Data listing →

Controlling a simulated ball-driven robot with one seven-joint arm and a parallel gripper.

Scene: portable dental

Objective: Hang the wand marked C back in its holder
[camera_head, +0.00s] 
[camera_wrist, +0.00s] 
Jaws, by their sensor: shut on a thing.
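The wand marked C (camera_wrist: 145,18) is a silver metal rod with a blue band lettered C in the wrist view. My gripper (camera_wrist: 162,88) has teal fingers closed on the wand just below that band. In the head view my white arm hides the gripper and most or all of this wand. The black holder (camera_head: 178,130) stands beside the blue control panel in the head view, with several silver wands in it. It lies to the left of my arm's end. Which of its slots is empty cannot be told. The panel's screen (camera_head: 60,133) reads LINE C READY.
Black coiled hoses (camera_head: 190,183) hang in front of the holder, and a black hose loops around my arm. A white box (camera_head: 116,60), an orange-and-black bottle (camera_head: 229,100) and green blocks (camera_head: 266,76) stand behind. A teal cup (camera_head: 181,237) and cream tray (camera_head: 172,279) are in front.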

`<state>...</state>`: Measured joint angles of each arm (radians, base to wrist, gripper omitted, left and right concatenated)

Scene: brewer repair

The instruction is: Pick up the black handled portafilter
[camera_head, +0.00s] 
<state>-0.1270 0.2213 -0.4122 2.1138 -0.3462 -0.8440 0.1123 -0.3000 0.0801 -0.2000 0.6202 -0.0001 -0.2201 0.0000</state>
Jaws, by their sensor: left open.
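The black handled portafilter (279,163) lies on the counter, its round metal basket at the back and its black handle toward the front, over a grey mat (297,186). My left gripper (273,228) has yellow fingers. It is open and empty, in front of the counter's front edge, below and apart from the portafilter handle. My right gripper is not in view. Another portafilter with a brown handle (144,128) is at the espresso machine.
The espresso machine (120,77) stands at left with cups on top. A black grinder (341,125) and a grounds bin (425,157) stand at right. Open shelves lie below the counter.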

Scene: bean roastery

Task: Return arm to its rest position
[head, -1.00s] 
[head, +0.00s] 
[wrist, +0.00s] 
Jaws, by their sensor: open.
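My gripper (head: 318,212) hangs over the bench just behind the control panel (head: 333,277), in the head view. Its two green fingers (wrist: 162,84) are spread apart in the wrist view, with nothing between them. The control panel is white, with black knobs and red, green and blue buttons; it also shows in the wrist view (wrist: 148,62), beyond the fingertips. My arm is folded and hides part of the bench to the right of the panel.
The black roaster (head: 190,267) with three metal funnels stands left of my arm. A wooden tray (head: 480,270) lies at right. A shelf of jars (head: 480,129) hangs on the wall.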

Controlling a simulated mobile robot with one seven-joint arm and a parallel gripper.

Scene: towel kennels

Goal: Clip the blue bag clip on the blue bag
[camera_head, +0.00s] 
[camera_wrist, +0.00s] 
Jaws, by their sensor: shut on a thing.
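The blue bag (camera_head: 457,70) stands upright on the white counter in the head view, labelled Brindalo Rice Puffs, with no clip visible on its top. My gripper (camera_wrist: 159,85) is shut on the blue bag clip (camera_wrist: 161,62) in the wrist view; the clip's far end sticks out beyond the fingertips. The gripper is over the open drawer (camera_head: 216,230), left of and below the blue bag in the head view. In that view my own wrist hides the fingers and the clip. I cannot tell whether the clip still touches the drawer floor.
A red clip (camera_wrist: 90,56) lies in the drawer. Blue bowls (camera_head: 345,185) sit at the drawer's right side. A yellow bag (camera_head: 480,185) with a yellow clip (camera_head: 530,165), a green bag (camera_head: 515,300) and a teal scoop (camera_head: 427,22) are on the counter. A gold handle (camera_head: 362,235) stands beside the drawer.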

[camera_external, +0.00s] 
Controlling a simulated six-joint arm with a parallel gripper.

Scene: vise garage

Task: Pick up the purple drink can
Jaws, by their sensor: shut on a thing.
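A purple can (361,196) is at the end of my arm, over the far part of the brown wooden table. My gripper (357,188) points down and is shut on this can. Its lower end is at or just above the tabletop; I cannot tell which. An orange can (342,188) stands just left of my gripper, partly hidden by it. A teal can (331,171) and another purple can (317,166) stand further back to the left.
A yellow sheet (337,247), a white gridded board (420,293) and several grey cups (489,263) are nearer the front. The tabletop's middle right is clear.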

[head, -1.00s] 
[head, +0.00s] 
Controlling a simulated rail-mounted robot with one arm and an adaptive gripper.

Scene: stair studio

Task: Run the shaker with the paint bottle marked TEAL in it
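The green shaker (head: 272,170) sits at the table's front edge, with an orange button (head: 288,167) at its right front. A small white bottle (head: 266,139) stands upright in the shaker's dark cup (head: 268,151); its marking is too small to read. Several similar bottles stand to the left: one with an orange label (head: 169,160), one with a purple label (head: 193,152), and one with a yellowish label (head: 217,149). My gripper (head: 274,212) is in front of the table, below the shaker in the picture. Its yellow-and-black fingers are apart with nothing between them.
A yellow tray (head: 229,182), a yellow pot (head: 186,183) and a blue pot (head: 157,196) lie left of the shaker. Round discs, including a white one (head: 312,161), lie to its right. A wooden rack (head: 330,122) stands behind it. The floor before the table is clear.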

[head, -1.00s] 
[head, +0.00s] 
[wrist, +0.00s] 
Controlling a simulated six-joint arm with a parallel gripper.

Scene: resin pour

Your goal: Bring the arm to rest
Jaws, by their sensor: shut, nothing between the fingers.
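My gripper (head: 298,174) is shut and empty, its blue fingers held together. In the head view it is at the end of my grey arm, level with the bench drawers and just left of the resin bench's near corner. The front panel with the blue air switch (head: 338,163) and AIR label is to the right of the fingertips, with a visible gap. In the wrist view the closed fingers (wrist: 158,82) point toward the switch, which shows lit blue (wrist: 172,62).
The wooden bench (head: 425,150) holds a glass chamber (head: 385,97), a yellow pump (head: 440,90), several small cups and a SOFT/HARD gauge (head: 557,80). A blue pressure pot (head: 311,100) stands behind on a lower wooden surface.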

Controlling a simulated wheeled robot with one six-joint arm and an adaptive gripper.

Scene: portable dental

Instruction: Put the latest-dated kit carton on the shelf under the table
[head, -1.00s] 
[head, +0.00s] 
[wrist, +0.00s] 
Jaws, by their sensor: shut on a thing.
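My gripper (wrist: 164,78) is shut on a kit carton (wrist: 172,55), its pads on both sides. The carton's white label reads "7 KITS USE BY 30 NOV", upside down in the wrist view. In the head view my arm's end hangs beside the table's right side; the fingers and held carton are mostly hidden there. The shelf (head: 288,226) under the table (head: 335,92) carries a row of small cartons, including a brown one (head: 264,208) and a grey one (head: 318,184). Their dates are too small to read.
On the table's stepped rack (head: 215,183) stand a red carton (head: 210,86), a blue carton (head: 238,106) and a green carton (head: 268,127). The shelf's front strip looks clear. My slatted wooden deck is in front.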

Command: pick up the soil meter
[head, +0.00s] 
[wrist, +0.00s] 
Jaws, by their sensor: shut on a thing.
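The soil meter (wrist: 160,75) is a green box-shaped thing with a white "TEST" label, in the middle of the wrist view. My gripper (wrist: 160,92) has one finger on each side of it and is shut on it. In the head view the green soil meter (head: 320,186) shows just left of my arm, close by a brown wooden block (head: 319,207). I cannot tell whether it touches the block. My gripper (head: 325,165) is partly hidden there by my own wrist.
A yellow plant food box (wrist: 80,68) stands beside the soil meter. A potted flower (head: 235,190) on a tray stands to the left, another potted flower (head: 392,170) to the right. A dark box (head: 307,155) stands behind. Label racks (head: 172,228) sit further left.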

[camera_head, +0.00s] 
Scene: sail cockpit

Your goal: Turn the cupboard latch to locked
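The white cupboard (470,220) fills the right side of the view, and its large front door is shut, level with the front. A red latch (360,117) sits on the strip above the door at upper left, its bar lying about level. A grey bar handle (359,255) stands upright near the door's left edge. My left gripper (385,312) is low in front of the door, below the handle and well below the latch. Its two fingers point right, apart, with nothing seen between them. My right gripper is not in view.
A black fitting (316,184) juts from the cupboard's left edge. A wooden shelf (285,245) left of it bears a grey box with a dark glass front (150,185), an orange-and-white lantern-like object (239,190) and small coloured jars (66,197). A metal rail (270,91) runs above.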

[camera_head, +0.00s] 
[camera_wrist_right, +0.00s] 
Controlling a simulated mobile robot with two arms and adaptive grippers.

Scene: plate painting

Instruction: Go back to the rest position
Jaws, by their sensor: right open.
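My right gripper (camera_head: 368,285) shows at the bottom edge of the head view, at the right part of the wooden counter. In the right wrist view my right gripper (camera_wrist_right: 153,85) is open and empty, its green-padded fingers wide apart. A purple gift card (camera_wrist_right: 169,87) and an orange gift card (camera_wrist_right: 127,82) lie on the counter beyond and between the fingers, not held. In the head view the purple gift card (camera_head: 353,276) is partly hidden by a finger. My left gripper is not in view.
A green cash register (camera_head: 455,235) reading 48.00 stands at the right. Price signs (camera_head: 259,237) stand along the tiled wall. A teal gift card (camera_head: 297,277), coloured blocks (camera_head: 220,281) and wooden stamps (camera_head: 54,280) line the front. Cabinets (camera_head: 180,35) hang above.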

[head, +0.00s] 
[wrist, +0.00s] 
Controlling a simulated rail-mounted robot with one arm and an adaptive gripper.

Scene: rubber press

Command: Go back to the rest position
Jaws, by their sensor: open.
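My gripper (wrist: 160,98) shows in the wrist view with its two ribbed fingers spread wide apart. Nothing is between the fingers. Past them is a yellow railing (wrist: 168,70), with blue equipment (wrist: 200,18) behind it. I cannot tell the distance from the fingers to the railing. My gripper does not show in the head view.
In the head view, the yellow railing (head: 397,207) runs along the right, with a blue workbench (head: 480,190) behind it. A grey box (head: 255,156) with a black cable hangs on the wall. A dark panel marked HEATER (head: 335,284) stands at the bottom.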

Exercise details →
Identify and copy all lines with the word "state".

Answer to the problem →
`<state>...</state>`: Measured joint angles of each arm (radians, base to wrist, gripper omitted, left and right concatenated)
<state>-0.1270 0.2213 -0.4122 2.1138 -0.3462 -0.8440 0.1123 -0.3000 0.0801 -0.2000 0.6202 -0.0001 -0.2201 0.0000</state>

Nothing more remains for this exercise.